Yesterday, as we heard, the Government confirmed that they will press ahead with the Nationality and Borders Bill, which is anti-refugee to its core. The Bill will enable the UK Government to block visas for overseas visitors if the Home Secretary believes that their country of origin is refusing to co-operate in taking back rejected asylum seekers or offenders. It will also allow for the removal of asylum seekers from the UK while their asylum claim or appeal is pending, which opens the door to offshore asylum processing, and family reunion rights will be further curtailed as well. Analysis of Home Office data by the Refugee Council found that, under the reforms, 9,000 people who would be accepted as refugees under the current rules may no longer be given a place of safety in the UK due to their method of arrival. Time and again, the Government have chosen to turn their back on those seeking protection from climate catastrophe, war, torture, persecution and other heinous acts. The Bill will compound the misery of people fleeing intolerable conditions.

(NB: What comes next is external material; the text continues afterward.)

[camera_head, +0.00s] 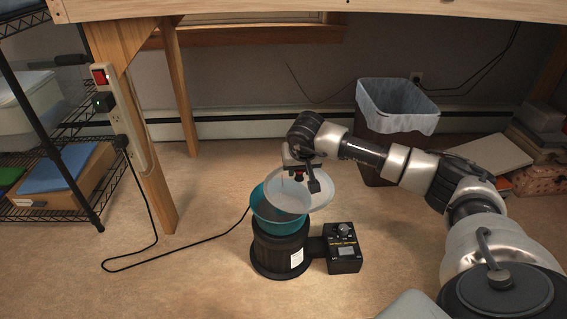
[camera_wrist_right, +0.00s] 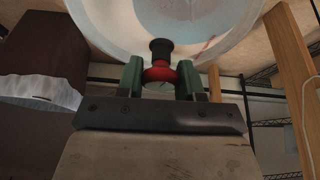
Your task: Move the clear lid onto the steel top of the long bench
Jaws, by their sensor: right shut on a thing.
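The clear lid (camera_head: 318,193) is a round, see-through disc with a red and black knob. It is tilted just above the teal bowl (camera_head: 266,214) of a black machine on the floor; I cannot tell whether they touch. My right gripper (camera_head: 299,174) is at the knob. In the right wrist view, the green fingers of this gripper (camera_wrist_right: 160,78) are shut on the knob, and the lid (camera_wrist_right: 215,22) spreads beyond them. The long bench (camera_head: 300,9) shows only its wooden edge and legs at the top; its steel top is not visible. My left gripper is not in view.
The black machine (camera_head: 275,257) has a control box (camera_head: 342,254) at its right. A lined bin (camera_head: 396,105) stands behind my right arm. A bench leg with a power strip (camera_head: 126,125) and a wire shelf are at left. Floor at front left is clear except for a cord.

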The Government must end the delays in the asylum system, as well as the abhorrent practice of indefinite detention, which has led to inhumane treatment in centres such as Yarl’s Wood and Napier barracks. Ultimately, the Government must repeal the Immigration Act 2014; end the destructive demonisation of undocumented people, migrants and asylum seekers; address the backlog of those seeking asylum; and abandon the deeply damaging Nationality and Borders Bill.